Alex found her groove teaching naval science , and her passion for the subject earned her the 2012 “Most Outstanding NROTC Instructor of the Year” national award from The National Defense Industrial Association (NDIA).
On top of all that, Alex is currently an MBA student. But being busy at GW isn’t new to this active alumna.
Alex first arrived at GW in 1997 to study civil engineering. Engineering came naturally—Alex felt this technical degree was the best path to achieve her lifelong dream of becoming a military pilot. As the Navy offered the greatest opportunities to fly, compared to the Air Force, Alex applied for and received an NROTC scholarship.
All four years of her undergraduate experience at GW were full to the brim—Alex not only attended class and completed military training, but also ran Varsity Cross Country and Track, serving as captain for both teams.
After graduation in 2001, Alex was off to flight school in Texas.

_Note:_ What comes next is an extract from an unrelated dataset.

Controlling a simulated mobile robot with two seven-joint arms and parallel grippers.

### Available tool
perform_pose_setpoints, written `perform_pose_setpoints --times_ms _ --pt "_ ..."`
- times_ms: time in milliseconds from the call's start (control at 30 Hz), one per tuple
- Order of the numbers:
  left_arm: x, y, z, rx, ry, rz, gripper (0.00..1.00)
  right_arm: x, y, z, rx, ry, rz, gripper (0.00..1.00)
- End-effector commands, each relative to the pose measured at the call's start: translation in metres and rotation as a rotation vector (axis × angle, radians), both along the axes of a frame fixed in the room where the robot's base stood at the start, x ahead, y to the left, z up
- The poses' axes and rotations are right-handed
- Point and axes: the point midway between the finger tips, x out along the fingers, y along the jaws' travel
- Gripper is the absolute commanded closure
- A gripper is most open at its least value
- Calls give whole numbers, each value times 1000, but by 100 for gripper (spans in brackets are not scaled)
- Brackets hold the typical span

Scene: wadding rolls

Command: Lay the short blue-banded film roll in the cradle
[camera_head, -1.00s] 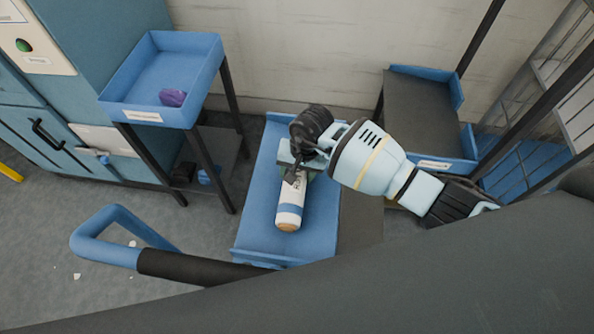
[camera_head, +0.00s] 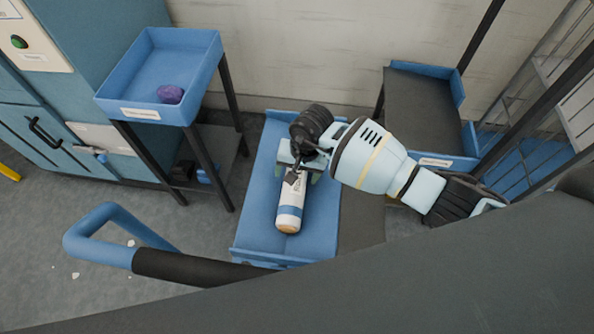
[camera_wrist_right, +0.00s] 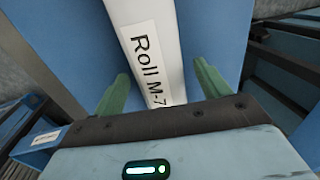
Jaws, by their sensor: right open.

That fall, the September 11th attacks occurred. Suddenly, the gravity of serving her country truly hit home.
Alex received her aviator wings in March 2003 and was immediately deployed to a tactical squadron. As a strike-flight aviator piloting an F/A-18F Super Hornet, Alex executed more than 200 air combat missions in support of ground troops in Operation Iraqi Freedom and Operation Enduring Freedom (Afghanistan). Overall, she logged more than 1250 flight hours and 375 carrier arrested landings.
Her next assignments brought Alex back to DC, working for the Chief of Naval Personnel and then for the Navy’s Office of Irregular Warfare. In 2010, with the military’s shortage in key fields during two wars, Alex returned to Afghanistan as a civil engineer.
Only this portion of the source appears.